Литмир - Электронная Библиотека
A
A

Каждый сочинитель литературных мемуаров произвольно или непроизвольно «оставляет за собой» тех, с кем свела его беззастенчивая судьба. «Курсив мой» оставляет за собой «Петербургские зимы», автору которых как бы сказано: «Ты этого хотел, Жорж Данден!» Берберова разлила в своих мемуарах немало тонкого яда, настоянного на личной искренности чувств и зримой вещественности описываемых событий. Но даже и искренности мемуаристов следует верить с большой натяжкой. Ибо чувствами своими они не только не владеют, но, наоборот, предаются им без оглядки. Порой и с расчетом на эту безоглядность.

И все же к подобным аттестациям современников историк обязан прислушиваться: литературная ненависть хорошего мастера бывает зорче его же дружелюбной снисходительности.

Собственно, и в приведенном отрывке не набрано ли «курсивом»: «а судьи кто?», кому дозволено судить поэта? И не его ли дело переступать границы дозволенного и недозволенною?
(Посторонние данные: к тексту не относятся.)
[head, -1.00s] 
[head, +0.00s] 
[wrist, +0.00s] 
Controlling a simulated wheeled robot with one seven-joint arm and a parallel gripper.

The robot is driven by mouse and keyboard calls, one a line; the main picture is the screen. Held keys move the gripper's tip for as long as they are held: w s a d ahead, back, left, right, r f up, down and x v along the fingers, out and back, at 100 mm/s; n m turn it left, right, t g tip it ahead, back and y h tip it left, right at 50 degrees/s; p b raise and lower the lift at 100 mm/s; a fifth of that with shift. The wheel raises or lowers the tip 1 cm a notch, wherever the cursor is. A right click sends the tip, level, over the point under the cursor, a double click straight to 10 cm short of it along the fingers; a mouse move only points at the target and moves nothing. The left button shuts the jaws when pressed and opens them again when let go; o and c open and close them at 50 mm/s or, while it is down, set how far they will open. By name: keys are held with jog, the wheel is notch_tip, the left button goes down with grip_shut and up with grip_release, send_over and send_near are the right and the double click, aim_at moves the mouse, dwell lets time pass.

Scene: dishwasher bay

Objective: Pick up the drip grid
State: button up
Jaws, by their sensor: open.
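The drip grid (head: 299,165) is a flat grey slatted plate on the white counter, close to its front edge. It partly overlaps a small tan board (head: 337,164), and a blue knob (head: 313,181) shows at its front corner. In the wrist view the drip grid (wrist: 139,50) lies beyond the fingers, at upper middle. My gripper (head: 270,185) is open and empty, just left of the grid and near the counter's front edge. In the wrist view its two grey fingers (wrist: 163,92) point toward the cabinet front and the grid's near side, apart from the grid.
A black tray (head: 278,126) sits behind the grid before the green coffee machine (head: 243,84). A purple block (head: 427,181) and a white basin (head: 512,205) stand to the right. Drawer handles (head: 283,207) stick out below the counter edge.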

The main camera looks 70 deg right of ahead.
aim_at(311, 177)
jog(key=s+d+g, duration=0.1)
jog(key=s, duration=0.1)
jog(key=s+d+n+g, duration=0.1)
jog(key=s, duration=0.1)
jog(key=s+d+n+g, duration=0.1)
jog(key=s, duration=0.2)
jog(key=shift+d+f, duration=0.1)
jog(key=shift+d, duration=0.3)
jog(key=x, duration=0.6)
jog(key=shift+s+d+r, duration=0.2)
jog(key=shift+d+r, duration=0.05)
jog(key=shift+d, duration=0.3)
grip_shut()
Берберовским курсивом Георгий Иванов подведен под увеличительное стекло талантливою препаратора, сделавшего вид, что микробы, кишащие в каждой капле свежей воды, и есть состав этой воды. Под именем «Георгий Иванов» в ее книге представлен тот же тип поэта, что изображен в «Петербургских зимах» как «Александр Тиняков». Только с гораздо большей авторской заинтересованностью: как бы ненароком «сочувствующей» мемуаристке открывается «горькая правда».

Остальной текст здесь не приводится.